The openness of Ethernet-APL combined with PROFINET/PROFIsafe also improves the spare parts situation, as alternative devices or successor products can be used more smoothly. The data already in digital form can be perfectly forwarded to higher layers via OPC UA.
Independent open integration. The author’s company’s flexible safety platforma offers a complete portfolio of solutions that meet the highest functional safety and availability requirements, enabling both centralized and highly efficient decentralized solutions (FIG. 3). In decentralized solutions, safety-related communication between the safety controllers and to the remote I/O occurs via the company’s proprietary protocolb.
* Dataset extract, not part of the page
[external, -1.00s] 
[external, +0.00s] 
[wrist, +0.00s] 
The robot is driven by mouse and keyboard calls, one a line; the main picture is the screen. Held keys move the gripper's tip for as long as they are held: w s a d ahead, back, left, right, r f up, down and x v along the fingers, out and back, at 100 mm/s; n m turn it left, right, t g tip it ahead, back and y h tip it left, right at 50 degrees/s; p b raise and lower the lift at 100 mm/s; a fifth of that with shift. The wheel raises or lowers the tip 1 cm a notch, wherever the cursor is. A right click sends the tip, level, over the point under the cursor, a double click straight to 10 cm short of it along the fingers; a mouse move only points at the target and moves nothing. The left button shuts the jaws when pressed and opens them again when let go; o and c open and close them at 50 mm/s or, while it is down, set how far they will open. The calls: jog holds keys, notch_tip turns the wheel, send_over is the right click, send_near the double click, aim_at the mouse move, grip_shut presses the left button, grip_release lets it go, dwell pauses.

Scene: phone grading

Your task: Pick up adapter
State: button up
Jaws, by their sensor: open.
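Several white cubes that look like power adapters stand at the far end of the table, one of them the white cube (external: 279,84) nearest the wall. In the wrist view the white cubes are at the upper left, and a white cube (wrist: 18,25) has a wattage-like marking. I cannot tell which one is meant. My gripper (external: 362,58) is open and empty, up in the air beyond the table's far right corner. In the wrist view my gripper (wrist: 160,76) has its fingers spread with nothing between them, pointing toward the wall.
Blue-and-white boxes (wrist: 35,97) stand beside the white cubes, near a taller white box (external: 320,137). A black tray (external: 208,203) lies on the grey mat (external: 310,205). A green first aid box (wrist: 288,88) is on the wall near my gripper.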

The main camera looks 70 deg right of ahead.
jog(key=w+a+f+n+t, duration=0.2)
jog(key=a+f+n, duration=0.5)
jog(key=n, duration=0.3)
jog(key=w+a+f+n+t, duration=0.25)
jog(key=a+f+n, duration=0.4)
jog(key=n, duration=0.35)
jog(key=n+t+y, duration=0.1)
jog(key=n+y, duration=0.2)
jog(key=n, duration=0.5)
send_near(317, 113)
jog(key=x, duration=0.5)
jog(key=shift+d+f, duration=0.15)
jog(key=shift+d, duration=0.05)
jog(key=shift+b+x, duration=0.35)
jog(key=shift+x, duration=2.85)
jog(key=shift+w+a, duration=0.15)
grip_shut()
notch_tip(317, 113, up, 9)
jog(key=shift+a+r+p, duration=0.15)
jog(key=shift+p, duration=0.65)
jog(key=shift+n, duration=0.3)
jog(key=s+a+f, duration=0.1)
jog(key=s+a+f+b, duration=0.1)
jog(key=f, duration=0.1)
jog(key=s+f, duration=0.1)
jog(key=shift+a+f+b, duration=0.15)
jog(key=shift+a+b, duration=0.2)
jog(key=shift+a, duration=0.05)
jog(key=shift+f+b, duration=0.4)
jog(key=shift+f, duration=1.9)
The safety-related systems support all common communication options, including OPC UA and PROFINET. This means that the safety platforma can be flexibly combined with the leading distributed control systems (DCSs). Ethernet-APL is now the first to enable the efficient, digital connection of safe field devices. The author’s company calls this concept “Independent Open Integration,” enabling plant operators to implement their individualized solutions. Ethernet-APL now offers even more options for communications and an excellent digital highway down to the field level to implement customized solutions with best-of-breed products for end-to-end safety. HP
NOTES
a HIMA Safety Platform
b HIMA's SafeEthernet protocol
STEFAN DITTING is a Product Manager at HIMA with more than 4 yr of practical experience as an Application Engineer and 2 yr as a trainer before moving into product management. His responsibilities include the compact SIL3 controllers HIMatrix and industrial communication. In this context, he actively began his work in the field of automation security in 2006. Besides several publications in in professional journals and congress papers, he actively works on different security committees like DKE/UK931.1 and VDMA. Ditting graduated with a degree in electrical engineering (specializing in automation) at the BA Stuttgart.